Videokonferenz mit einem Verdächtigen

Videokonferenz mit einem Verdächtigen
(Illustration: Marcus Schwarze/Midjourney, KI-generiert)

Kürzlich nahm ich an einem virtuellen Stammtisch teil. Videokonferenz, drei Dutzend Gleichgesinnte, lockeres Geplauder. Dann entdeckte ich einen verdächtigen Teilnehmer.

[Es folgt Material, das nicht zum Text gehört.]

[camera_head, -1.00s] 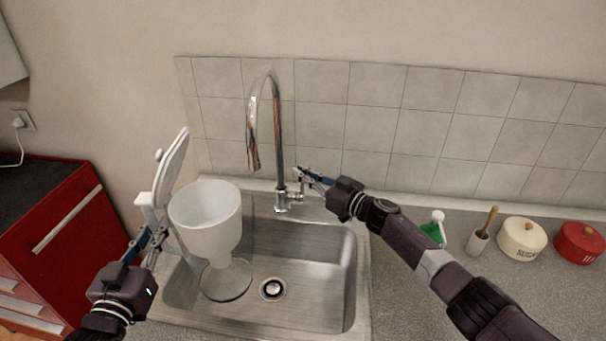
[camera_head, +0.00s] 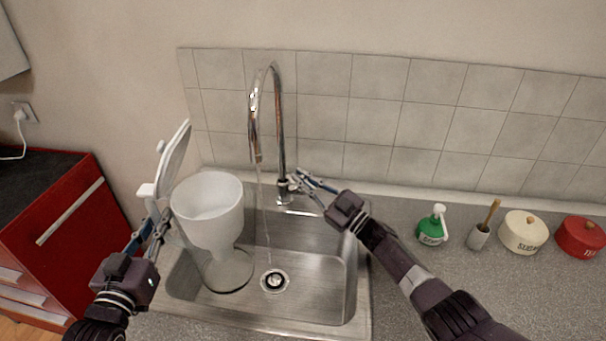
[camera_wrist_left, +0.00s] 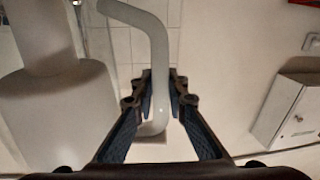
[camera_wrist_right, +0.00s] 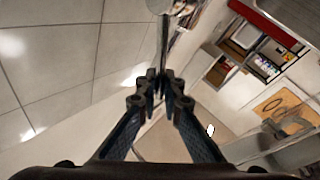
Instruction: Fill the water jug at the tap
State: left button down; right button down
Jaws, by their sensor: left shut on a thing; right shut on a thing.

„Marcus’s AI Notetaker“ hieß dieser Teilnehmer. Seine Videokamera und das Mikrofon waren ausgeschaltet. Lustig, dachte ich mir, da nutzt also ein anderer Teilnehmer mit meinem Namen das gleiche Konferenzprotokollprogramm, das ich vor ein paar Tagen ausprobiert hatte. „tl;dv“ heißt die Software: Sie klinkt sich in Videokonferenzen ein, zeichnet alles auf, verschriftlicht das Gesagte und fasst die Beschlüsse zusammen. Das klappte in einem Test mit einem eingeweihten Gesprächspartner sehr gut.

Kurzes Handgemenge

In diesem virtuellen Stammtisch aber galt die Regel: Nichts wird aufgezeichnet. Also thematisierten wir „Marcus’s AI Notetaker“ und wurden uns schnell einig. Der KI-Bursche sollte die Runde verlassen. Doch schwörte der andere Marcus in der Runde, aus irgendwo in Norddeutschland, Stein und Bein: Er habe lediglich die Untertitelungsfunktion der Konferenzsoftware Zoom eingeschaltet. Und tatsächlich wurde alles Gesagte nahezu live vom „Zoom“-Konferenzprogramm vertextet. Ausschalten ließ sich die Funktion im Nachhinein nicht mehr. Kurzes Handgemenge mit mir, dem anderen Marcus aus Koblenz: Das ist eine andere KI als dieser mysteriöse Teilnehmer.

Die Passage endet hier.